Big John’s Christmas Trees is a small, family operation that has been selling trees in Metro Atlanta since 1949. The namesake, Big John, owned a restaurant known for its soft serve ice cream. After experiencing his own off-season, he started selling Christmas trees in the parking lot. One thing led to another and years later, his Christmas tree business has grown into a year-round operation with a definitive high season, requiring an influx of extra hands from mid-November to just before Christmas.
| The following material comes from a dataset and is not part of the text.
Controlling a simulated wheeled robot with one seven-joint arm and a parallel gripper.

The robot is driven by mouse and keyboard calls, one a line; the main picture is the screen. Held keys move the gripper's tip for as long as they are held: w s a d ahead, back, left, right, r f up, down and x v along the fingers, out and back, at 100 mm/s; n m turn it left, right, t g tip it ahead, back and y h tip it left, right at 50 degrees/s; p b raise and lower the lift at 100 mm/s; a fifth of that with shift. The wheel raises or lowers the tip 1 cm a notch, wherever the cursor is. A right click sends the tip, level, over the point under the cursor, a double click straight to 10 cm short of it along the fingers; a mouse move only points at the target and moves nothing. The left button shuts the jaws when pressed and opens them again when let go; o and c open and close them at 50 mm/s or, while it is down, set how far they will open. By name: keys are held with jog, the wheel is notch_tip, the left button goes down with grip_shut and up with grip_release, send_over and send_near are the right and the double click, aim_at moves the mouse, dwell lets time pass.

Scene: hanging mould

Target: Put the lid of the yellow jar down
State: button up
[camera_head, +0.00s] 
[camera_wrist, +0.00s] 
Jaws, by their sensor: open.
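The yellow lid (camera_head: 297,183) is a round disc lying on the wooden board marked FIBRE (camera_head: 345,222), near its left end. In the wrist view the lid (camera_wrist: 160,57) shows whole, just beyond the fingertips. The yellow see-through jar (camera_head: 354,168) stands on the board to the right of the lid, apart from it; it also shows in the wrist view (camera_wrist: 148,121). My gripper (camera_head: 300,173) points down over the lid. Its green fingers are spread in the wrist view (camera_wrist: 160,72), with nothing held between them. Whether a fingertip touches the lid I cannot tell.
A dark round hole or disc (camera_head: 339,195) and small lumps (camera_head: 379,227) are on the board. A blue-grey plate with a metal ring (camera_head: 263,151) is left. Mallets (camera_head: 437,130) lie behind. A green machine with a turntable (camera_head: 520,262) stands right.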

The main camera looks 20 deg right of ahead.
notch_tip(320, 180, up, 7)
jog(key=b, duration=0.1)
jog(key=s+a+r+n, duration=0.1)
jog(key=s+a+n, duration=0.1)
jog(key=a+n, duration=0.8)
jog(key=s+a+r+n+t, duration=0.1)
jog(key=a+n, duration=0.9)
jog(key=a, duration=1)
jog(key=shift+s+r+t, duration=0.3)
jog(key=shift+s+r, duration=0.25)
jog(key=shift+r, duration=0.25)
How Big John’s became a clearinghouse for whitewater dirtbags in their off-season, no one seems to know. From Chattooga guides to instructors, intrepid explorers to video boaters, the Christmas tree retail business in Atlanta, Georgia, has seen us all. Just this past year, I sold a Christmas tree to a guy who had worked for Big John’s back in the early 2000s. “It was kind of weird back then,” he mused, “all these whitewater people here from all over the Southeast. I don’t know where they all came from.” I laughed and let him know not much has changed.
Part of the draw is certainly the timing for a good paycheck in exchange for a few weeks worth of work. The work is hard; we all come together two Wednesdays before Thanksgiving for a meeting, share a group meal together, and then say goodbye as we disperse throughout the metropolitan area to become more or less tethered to our lots for the next four to six weeks. It turns out that the trade skills of the whitewater world—heavy lifting, knot tying, specific knowledge, and the ‘raft guide talk’—transfer well to tree sales. No one has to double check the tree tie-downs and our on-water personas that come so naturally—laden with puns and bad jokes—enriches the customer experience.
More often than once, small talk with customers will lead to questions about what we do the rest of the year; many folks seem to think the tree business merges into the firework sales once the weather warms up, but a few people with wandering eyes will notice kayaks tucked away in the bushes or still stacked on roof racks. I relish the opportunity to tell them about my on-season instead.
The whitewater chasers of Big John’s Christmas Trees dish a little on the weird skills that come along with seasonal gigs, the rad trips they’ve taken as a result of some extra cash, and why they just can’t stay away from sap and needles year after year.
Chris & Lydia Wing
When I first met my husband, Chris, back in 2010, he had already been working for Big John’s for several seasons. He was using the money earned before the holidays to fund travel and training for freestyle competitions throughout the United States. Not yet a kayaker myself and unfamiliar with the whitewater world’s penchant for dirtbagging, I struggled to wrap my head around the comic descriptions of living on a parking lot in a construction trailer for several weeks. But for the first two years of our relationship, Chris packed up a box of red and green t-shirts, a pair of Carhartt overalls, and stashed away his kayaking gear to head south.
It wouldn’t be until that second year that I would have the chance to visit Chris on the tree lot, in all its glory, and begin to further understand the complexity of retailing Christmas trees in an urban jungle and the sacrifices of comfort and recreation that went in to chasing a paycheck during a predictably slow time of year. Chris’s focus soon shifted from funding freestyle training to filling in the gaps while starting a paddling school. Still today, even with H2O Dreams going strong, the reliable work remains keystone in helping to get the life-long dream of teaching kayaking full-time off the ground.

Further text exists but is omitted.